Let’s get back to the story of Fracking in Nova Scotia and recap this baby!
It’s been over ten years since the Wheeler Report on Fracking in Nova Scotia prompted the government to continue… er, Not Fracking in Nova Scotia.
Despite the lack of public discussion since, the CBC reported recently that there’s a lot of fracking talk going on behind the scenes in government, and loudmouth Kevin O’leary is telling Nova Scotia to get fracking, even as we tell him to Frack Off.
Oh… Why does Kevin O’leary like Fracking so much?
Because figuratively breaking the country apart isn’t enough for him.
Anyway…
What the Frack are we talking about?
Who knows! It’s a big frack attack. The CBC reports that the hold up in government seems to be that they’ve spent two years or more working on a definition of what fracking is… that’s cra cra!
Or are they just fracking with us?
CBC says it 'might' be political... YA! no kidding... frack...
Alright, so, anyway, the puns will actually continue.
But… let’s get the ‘boring’ science done first. Then we can get into the big characters, high stakes, drama, plot twists, secret insider information, and treasure!!! (Spoiler alert… there may not actually be any treasure.)
There are people who are fracking brilliant who believe “fracking rocks”.
Again, I know, cra cra right?
It’s an amazing story.
Listen to this woman who made a ‘reply’ documentary to the famous Gasland documentary. She says Gasland is full of hot air.
Hey, what do shale oil and Mohammad Ali have in common?
They both used to be gaseous clay.
Here’s ten years worth of work at PNS (Province Of Nova Scotia) done in 3 seconds of Google search…
Fracking involves two technologies: breaking up underground formations to release oil and gas trapped in small pockets of impermeable rock by pumping in a mix of water, chemicals and sand; and horizontal drilling. The technology incited a boom in unconventional gas production in the U.S.
Whoa whoa whoa, slow down there Winning Brew (the world’s fastest racehorse) this isn’t science class.
OK, that's right. This is a drama. And here are the two leading characters you have to know to understand the story, the protagonist and the antagonist... er, the good guy and the bad guy...
George Mitchell – He invented modern fracking.
Aubrey McClendon – The biggest mother fracker in the world.
Who is who? Well, read on and decide.
They’re both super-size Americans. There’s a reason that the story of fracking is in every way an American tale. In fact, it’s an only-in-America story.
For baby boomers who came of age in the ‘oil crisis’ of the seventies, it’s difficult to understand how much things have changed. Oil is cheap and plentiful. Far from the ‘peak oil’ fears of the past, where we thought we’d run out, we’re more likely to pass “peak oil demand” meaning the future will probably use less oil and gas, and coal than we’re using now. In the last 10 years America has gone from oil importer to energy exporter. They’ll be the planet’s biggest and cheapest oil producer this year.
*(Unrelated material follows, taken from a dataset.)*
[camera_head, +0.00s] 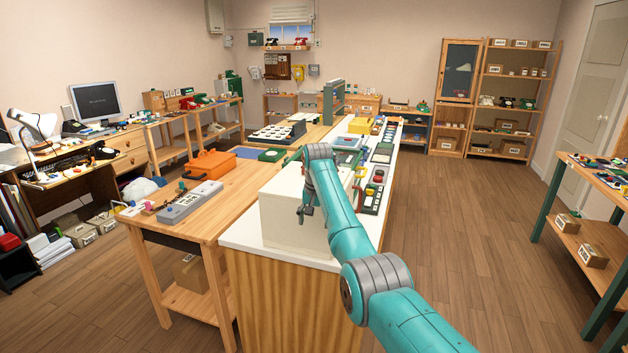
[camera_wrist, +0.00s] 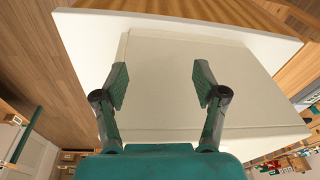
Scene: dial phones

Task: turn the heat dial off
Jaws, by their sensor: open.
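My gripper (camera_wrist: 160,88) is open and empty in the wrist view, its two fingers apart over a pale cream surface. In the head view my gripper (camera_head: 308,212) hangs in front of a cream box (camera_head: 280,210) on the near end of the white counter (camera_head: 243,238). In the wrist view the cream box (camera_wrist: 175,55) lies under the fingers. I cannot pick out a dial marked heat in either view. Several small panels with knobs and buttons (camera_head: 374,188) stand on the counter to the right of the box, too small to read.
A wooden workbench (camera_head: 222,210) with a grey strip device (camera_head: 190,203) and an orange toolbox (camera_head: 209,165) stands left of the counter. A bench with small parts (camera_head: 600,170) stands at the right. The wooden floor between it and the counter is clear.
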And everyone’s a winner! Production has gotten cheaper and cleaner. Technology has gotten better and faster. From big airlines to the lowly commuter consumer, everyone is sharing proportionately in the savings in a big way.
It's thrilling to see the technology get better and better. But that should surprise exactly no one. That's what technology does. If you can trust America for one thing it's ingenuity, know-how, and progress. Wait, sorry that's three things. But it's all the same amount of awesome.
OK, fine. I admit it. I'm an Americanophile. Even in spite of all the crap going on I believe in American exceptionalism. Even when those Americans are from other countries. American systems make technological progress possible.
We fracking saved America ! And everyone lived happily ever….. er, wait one more thing…
Along the way, the bottom fell out of the market. Oil went from $110 a barrel to less than $50.
Here's a site about oil prices that changes like the weather and reads like a detective conspiracy drama.
http://oilprice.com/
The Saudi-led oil cartel could pump oil from the ground the old-fashioned way for $27 a barrel and still make money. The Russians could do nearly as well. A max-mix of power, greed, and politics made the energy market a mess of supply and demand manipulation and, therefore price manipulation.
Read all about the magic meaning of Saudi $60 a barrel oil. That's the price that would make money for them, motivate new investments but not move US shale into production... or any global shale.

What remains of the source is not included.